Quatre erreurs essentielles ont été commises : 1) Etre partis de l’économie et du commerce au lieu de partir de la politique et de la culture en s’imaginant que, par un effet de cliquet, la citoyenneté économique déboucherait mécaniquement sur la citoyenneté politique. 2) Avoir voulu créer l’Europe à partir du haut, au lieu de partir du bas. 3) Avoir préféré un élargissement hâtif à des pays mal préparés pour entrer dans l’Europe à un approfondissement des structures politiques existantes. 4) N’avoir jamais voulu statuer clairement sur les frontières de l’Europe et sur les finalités de la construction européenne.
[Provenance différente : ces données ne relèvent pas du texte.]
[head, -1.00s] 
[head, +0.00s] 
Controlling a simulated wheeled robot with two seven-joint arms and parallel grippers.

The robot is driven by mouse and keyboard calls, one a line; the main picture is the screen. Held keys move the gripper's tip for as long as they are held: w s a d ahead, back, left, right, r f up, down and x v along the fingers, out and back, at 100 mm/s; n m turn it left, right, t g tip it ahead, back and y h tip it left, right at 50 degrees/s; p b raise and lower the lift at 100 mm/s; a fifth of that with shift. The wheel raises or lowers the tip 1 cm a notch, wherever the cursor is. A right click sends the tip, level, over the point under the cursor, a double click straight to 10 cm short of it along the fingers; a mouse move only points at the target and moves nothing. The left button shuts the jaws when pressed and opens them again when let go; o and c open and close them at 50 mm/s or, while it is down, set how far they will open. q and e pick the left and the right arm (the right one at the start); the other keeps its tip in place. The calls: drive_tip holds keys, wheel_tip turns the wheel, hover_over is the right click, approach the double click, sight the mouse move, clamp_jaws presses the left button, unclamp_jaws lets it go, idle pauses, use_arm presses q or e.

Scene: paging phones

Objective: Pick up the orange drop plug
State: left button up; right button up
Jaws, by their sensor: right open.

Au lendemain de la Deuxième Guerre mondiale, les promoteurs de la construction européenne avaient comme objectif avoué de créer dans une Europe ravagée par deux guerres civiles sanglantes au cours du XXe siècle les conditions d’une paix durable.
Plusieurs projets concurrents s’opposaient au départ. Celui qui a prévalu, porté par Jean Monnet et qui reposait sur le primat de l’économie, s’est imposé au détriment du projet des fédéralistes (Robert Aron, Denis de Rougemont).
L’une des raisons profondes de la crise de la construction européenne est que personne n’est apparemment capable de répondre à la question : qu’est-ce que l’Europe ?
Chacun sait bien en fait qu’il n’y a aucune commune mesure entre une Europe cherchant à s’instituer en puissance politique autonome, avec des frontières clairement définies et des institutions politiques communes fonctionnant démocratiquement, et une Europe qui ne serait qu’un espace de libre-échange ouvert sur le « grand large », destiné à se diluer dans un espace sans limite, largement dépolitisé ou neutralisé et ne fonctionnant qu’avec des mécanismes de
décision technocratiques et intergouvernementaux.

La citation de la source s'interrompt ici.